**PROBLEM TO WORK ON**
Assemble all lines in which the string "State" appears.

···

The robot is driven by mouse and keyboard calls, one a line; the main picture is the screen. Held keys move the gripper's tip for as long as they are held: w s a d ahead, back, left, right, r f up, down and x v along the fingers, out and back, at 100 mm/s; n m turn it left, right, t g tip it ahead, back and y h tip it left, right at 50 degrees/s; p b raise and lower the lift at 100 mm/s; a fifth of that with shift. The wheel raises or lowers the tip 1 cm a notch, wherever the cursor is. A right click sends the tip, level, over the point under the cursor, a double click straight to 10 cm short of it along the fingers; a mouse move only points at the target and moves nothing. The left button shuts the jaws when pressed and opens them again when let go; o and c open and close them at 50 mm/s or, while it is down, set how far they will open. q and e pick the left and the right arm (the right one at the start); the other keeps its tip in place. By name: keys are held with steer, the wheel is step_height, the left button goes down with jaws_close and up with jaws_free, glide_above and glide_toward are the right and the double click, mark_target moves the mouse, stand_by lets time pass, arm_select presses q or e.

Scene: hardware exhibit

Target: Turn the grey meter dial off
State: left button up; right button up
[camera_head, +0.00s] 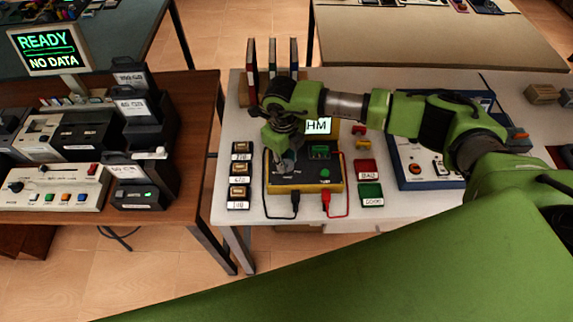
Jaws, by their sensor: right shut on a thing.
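The meter (304,186) is a dark box with a yellow rim on the white table, with a small lit screen showing "HM" (318,125) behind it. A green knob or button (325,174) sits on its right side. My right gripper (284,163) comes down from above onto the left part of the meter's face. It is shut on the grey dial (285,167), which is mostly hidden by the fingers, so its pointer cannot be read. My left gripper is not in view.
Black and red leads (326,200) plug into the meter's front. Labelled parts (238,171) stand to its left; red (366,169) and green (370,194) trays are to its right. A blue-edged panel (418,168) lies farther right. A wooden table with devices (190,202) is at left.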

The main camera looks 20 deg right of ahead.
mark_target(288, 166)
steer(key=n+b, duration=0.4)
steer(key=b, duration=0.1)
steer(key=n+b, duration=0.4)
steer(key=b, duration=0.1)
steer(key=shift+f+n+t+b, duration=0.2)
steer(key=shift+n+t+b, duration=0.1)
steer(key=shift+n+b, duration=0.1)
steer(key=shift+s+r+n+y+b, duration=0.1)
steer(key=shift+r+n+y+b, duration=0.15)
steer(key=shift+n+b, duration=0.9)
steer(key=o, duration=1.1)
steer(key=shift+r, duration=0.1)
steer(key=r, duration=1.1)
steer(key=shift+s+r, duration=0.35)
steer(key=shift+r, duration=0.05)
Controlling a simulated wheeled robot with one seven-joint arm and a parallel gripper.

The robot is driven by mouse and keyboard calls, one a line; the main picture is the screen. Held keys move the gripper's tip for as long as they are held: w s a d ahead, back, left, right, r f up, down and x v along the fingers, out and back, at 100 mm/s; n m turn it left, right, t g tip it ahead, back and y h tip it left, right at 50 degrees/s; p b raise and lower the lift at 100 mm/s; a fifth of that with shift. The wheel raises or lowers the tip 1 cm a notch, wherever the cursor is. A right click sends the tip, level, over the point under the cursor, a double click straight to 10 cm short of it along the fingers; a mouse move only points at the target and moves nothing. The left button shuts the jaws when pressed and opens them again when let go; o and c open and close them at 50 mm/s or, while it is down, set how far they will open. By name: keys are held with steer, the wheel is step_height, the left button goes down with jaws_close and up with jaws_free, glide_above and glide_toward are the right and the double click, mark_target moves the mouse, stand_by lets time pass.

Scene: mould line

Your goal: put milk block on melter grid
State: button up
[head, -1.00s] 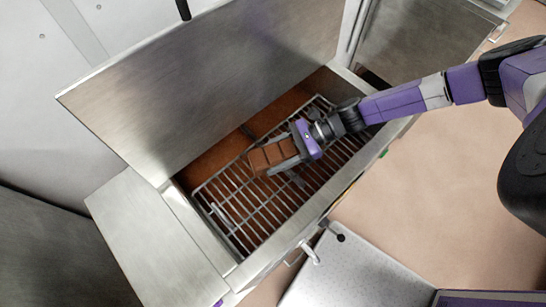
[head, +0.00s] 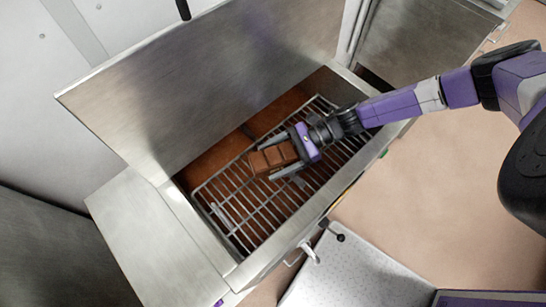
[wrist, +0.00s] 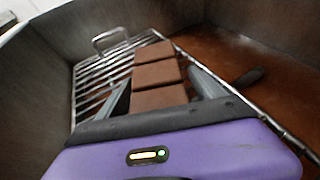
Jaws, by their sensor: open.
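The milk block (head: 272,157) is a brown, segmented chocolate block lying on the melter grid (head: 240,207), a rack of metal bars inside the steel melter. In the wrist view the block (wrist: 157,75) lies between my two fingers, on the bars of the grid (wrist: 92,85). My gripper (head: 284,160) is open around the near end of the block, with a gap showing beside the fingers. The block's underside is hidden.
The melter's raised steel lid (head: 215,85) stands behind the grid. Brown melted chocolate (wrist: 235,70) lies below and beside the bars, with a dark object (wrist: 247,77) in it. A front rim with a tap (head: 310,254) borders the grid.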

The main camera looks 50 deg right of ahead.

···

**REPLY TO THE EXERCISE**
State: left button up; right button up
State: button up

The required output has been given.